悪いことばかりしていた私は何度も家から閉め出されていました。
そんなある日、一つ下の弟も悪さをして家から閉め出されました。
どんな悪さをしたかは忘れましたが
「もう家の子じゃないから帰って来なくて良い」
と母親から怒られ、着替えの服を何枚か入れた風呂敷を弟の背中にくくりつけるて玄関の外に出すと100円玉1枚を弟に渡し
「バスに乗って何処でも好きな所に行きなさい」
と言ったのだ。
弟も私も小学校低学年だったと思うが、私はこのままでは弟が何処かに行ってしまうと思い、許してあげてくれと懇願した記憶がある。
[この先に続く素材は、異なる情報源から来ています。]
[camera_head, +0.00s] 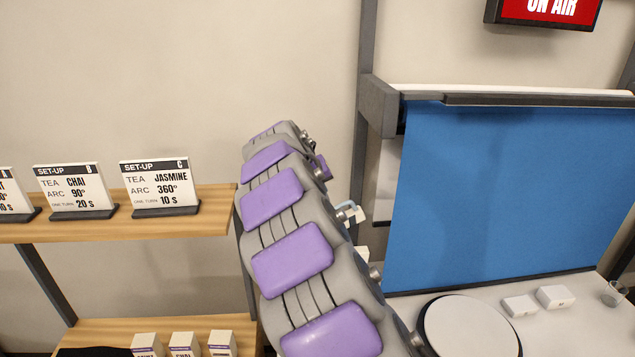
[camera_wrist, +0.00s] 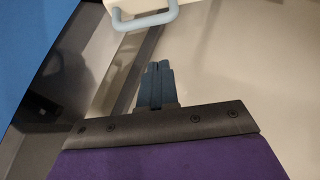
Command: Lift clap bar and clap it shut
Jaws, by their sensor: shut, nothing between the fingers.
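My gripper (camera_wrist: 157,72) shows in the wrist view with its two dark blue fingers closed together and empty. A light-blue loop handle (camera_wrist: 150,22) is ahead of the fingertips at the top edge, apart from them. It joins a pale piece (camera_wrist: 128,5) that is mostly cut off by the frame. In the head view, part of the light-blue handle (camera_head: 343,207) and a small white piece (camera_head: 356,215) show just right of my arm. I cannot make out the clap bar's full shape or its angle. My arm hides my fingers in the head view.
A blue backdrop (camera_head: 500,190) hangs at the right above a white table with a round turntable (camera_head: 467,328), small white boxes (camera_head: 555,297) and a glass (camera_head: 613,293). A wooden shelf (camera_head: 215,208) with set-up cards stands left. A dark upright post (camera_head: 365,100) rises behind my arm.

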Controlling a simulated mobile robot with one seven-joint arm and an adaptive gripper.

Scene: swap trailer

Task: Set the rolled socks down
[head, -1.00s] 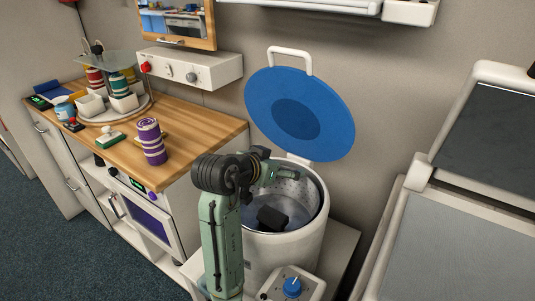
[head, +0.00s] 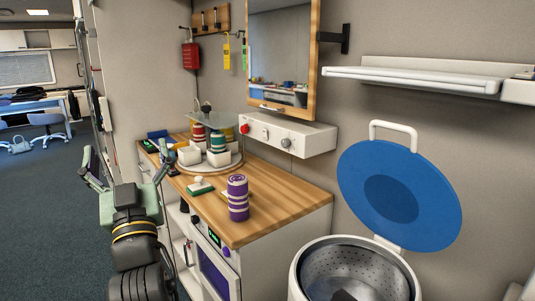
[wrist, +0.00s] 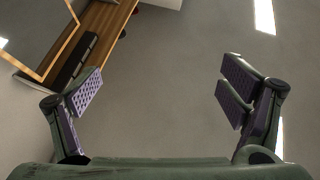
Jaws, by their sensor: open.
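My gripper (head: 125,178) is raised at the left of the head view, over the floor and apart from the counter. In the wrist view my gripper (wrist: 160,98) has its two purple-padded fingers wide apart with nothing between them. A dark object (head: 343,295) lies inside the metal drum of the open white tub (head: 300,268), cut off by the frame's lower edge. It may be the rolled socks, but I cannot tell for sure. A purple roll with white bands (head: 238,198) stands upright on the wooden counter (head: 285,205).
The tub's blue lid (head: 400,195) stands open against the wall. A round stand (head: 215,165) with white boxes and striped rolls is at the counter's back. A green-and-white stamp-like item (head: 200,187) lies nearby.

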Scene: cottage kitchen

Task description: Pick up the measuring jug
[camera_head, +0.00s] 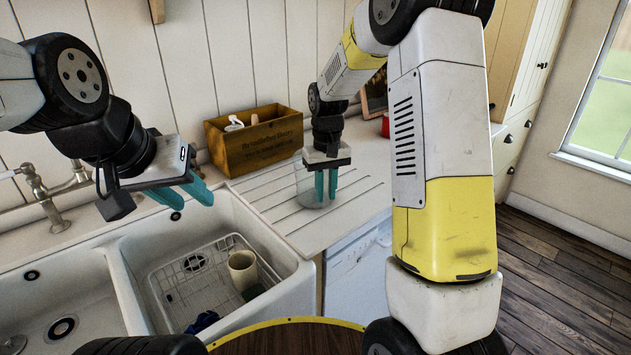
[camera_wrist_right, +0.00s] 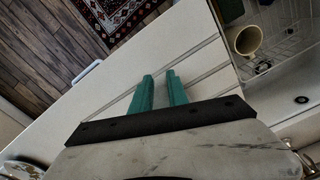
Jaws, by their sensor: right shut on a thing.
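The measuring jug (camera_head: 307,190) is clear glass and stands on the grooved white drainboard in the head view. My right gripper (camera_head: 326,186) comes down over it from above. Its teal fingers are shut on the jug, seemingly on its wall. In the right wrist view the fingers of my right gripper (camera_wrist_right: 160,88) show a narrow gap; the clear glass is hard to make out there. My left gripper (camera_head: 186,194) is open and empty above the sink.
A wooden box (camera_head: 254,140) stands behind the jug against the wall. The white double sink (camera_head: 288,285) lies to the left, with a wire rack and a beige cup (camera_head: 242,268) in it. A faucet (camera_head: 50,205) rises at far left. The drainboard (camera_head: 357,205) right of the jug is clear.

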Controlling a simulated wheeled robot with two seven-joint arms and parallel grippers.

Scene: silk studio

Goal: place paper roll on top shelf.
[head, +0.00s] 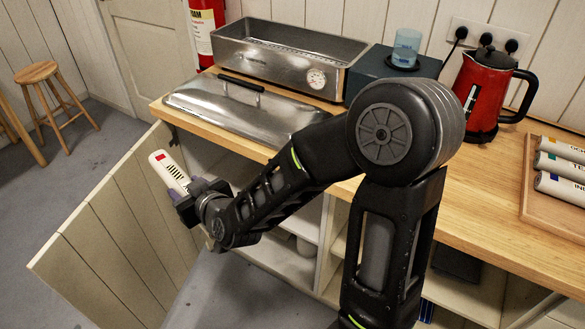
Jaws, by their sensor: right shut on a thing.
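A white paper roll (163,166) with a red mark and dark print sits in my right gripper (181,188), which is shut on it. The roll is tilted and is held in front of the open cabinet under the counter, beside its open door (125,210). The gripper's fingers partly cover the roll's lower part. Pale shelves (283,262) show inside the cabinet, but my arm hides much of them. My left gripper is not in view.
On the wooden counter (440,215) are a steel pan (240,62), its lid (225,103), a dark box (430,68) with a blue cup (406,47), and a red kettle (478,90). A wooden tray (530,208) of similar rolls lies right. A stool (37,72) stands far left.

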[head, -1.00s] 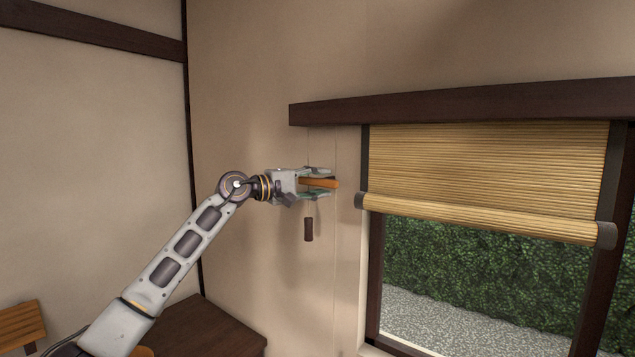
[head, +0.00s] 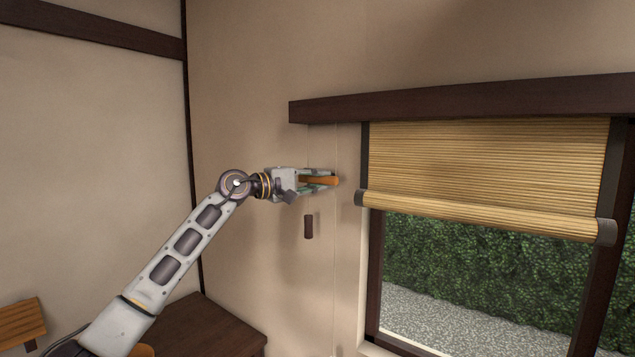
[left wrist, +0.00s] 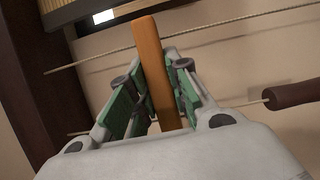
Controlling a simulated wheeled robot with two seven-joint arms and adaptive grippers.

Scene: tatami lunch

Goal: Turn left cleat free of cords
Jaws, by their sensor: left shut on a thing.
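The left cleat (head: 325,181) is an orange-brown wooden bar on the wall left of the window. My left gripper (head: 318,180) is shut on it. In the left wrist view the cleat (left wrist: 152,65) stands between the green finger pads, its far end sticking out past them. Two thin cords (left wrist: 225,36) run across the left wrist view, one beyond the fingers and one lower, partly hidden by the gripper. I cannot tell whether a cord touches the cleat. A dark cord pull (head: 309,226) hangs below the gripper; it also shows in the left wrist view (left wrist: 294,93). My right gripper is out of view.
A bamboo blind (head: 485,165) hangs partly lowered over the window, under a dark wooden beam (head: 460,103). A dark wooden cabinet top (head: 205,325) is at the lower left.

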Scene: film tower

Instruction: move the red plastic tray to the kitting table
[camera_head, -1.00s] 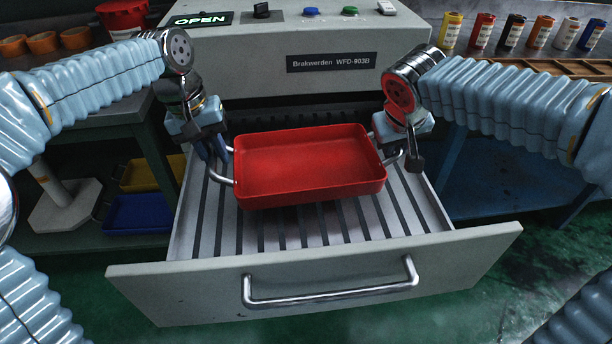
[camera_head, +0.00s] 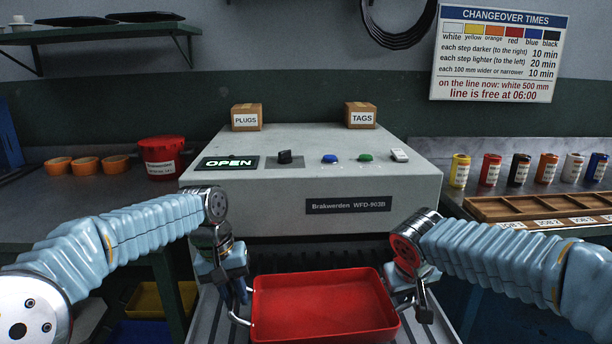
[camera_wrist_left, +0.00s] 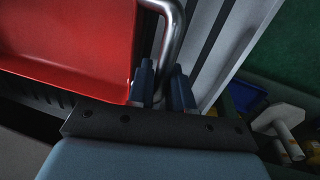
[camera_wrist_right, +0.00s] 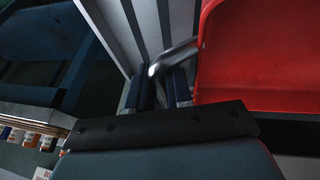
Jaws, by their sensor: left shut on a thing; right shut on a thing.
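The red plastic tray (camera_head: 325,306) is an empty, shallow rectangular tray with a metal loop handle at each end. It is level at the bottom middle of the head view, over the slatted open drawer (camera_head: 207,325). My left gripper (camera_head: 240,296) is shut on its left handle (camera_wrist_left: 172,40). My right gripper (camera_head: 412,300) is shut on its right handle (camera_wrist_right: 172,58). Whether the tray touches the slats cannot be told. No table in view is labelled as the kitting table.
A left bench carries a red bucket (camera_head: 162,157) and orange bowls (camera_head: 86,165). A right bench carries several colour cans (camera_head: 489,170) and a wooden divided tray (camera_head: 520,207).

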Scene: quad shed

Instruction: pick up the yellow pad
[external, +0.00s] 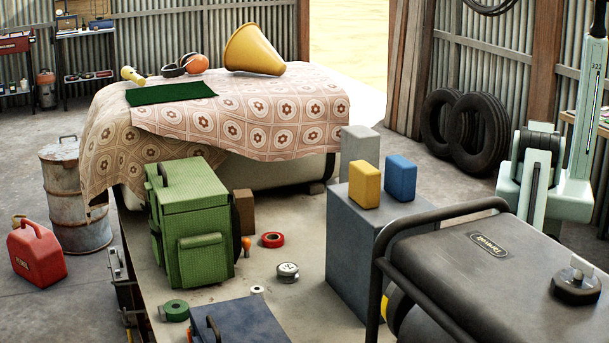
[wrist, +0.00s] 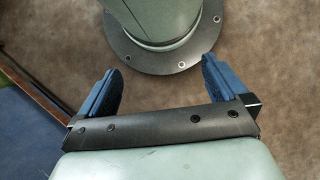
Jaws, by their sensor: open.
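The yellow pad (external: 365,184) looks like a small upright block with rounded edges. It stands on top of a grey-blue box (external: 350,230) in the external view, right of centre. A similar blue pad (external: 400,178) stands close to its right. My gripper (wrist: 160,68) shows in the wrist view with its two blue fingers wide apart and nothing between them. It is over brown ground close to my own round base flange. The yellow pad is not in the wrist view. In the external view my pale green arm is at the right, well apart from the pad; I cannot make out the fingers there.
A pale grey block (external: 360,146) stands behind the pads. A dark machine with a tubular frame (external: 480,255) fills the front right. A green case (external: 190,225), a red tape roll (external: 273,240) and a green tape roll (external: 175,310) lie left. Above the pads is clear.

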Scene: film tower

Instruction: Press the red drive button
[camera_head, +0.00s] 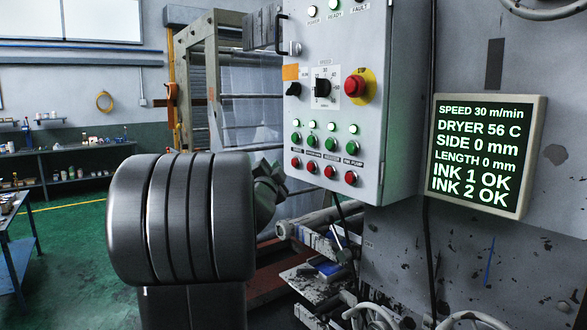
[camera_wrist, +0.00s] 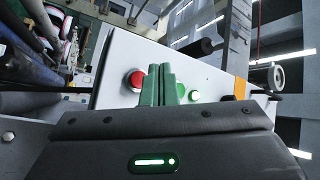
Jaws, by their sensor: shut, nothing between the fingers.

しかし母親は聞き入れてくれず100円を渡した直後に玄関の扉を閉めて鍵をかけた。
その後5分程経ってからだと思うが母親は玄関を開けて外を確認した。
母親は涙を流しながら反省している弟が立っていると思っていたようだが、扉を開けると弟の姿はなかった。
弟は歩いて5分程のバス停に一人立っていた。
私の生まれた所は田舎町で、当時は近所の大人は家族みたいなもの。
バス停に立っている弟に近所の大人が何やら話しかけている。
そりゃそうですよね
小学校低学年の男の子が風呂敷をしょって寂しげにバス停に立っているのですから
「どうした?」
くらいの声はかけたくなる。
田舎町の最終バスは早い。
時刻は夏の19時頃だったと思うが、もうバスは来ない。
母親はバスの運行がない事を確認して弟に言ったのだ。
ただバス停に行った事は予想外の行動だったらしく、近所の人に声をかけられている弟を見て恥ずかしさもあり慌てて走って行った事を私は鮮明に覚えている。
私達兄弟はこんな親の元で育ってきた。
この時代でも、このような躾?をされている子供は数少なかったような気がする。
今の時代であれば下手すると児童虐待ととられる事態なのかもしれない。
今ではあり得ないような事だが、バスの最終時刻も確認してあり何処にも行けない事を確認してからの言葉であった。
弟を迎えに行った母親は「反省したのならもう泣くのはやめなさい」といって優しく抱きしめていた。
子供への厳しい躾は親の愛情がないと成立しない。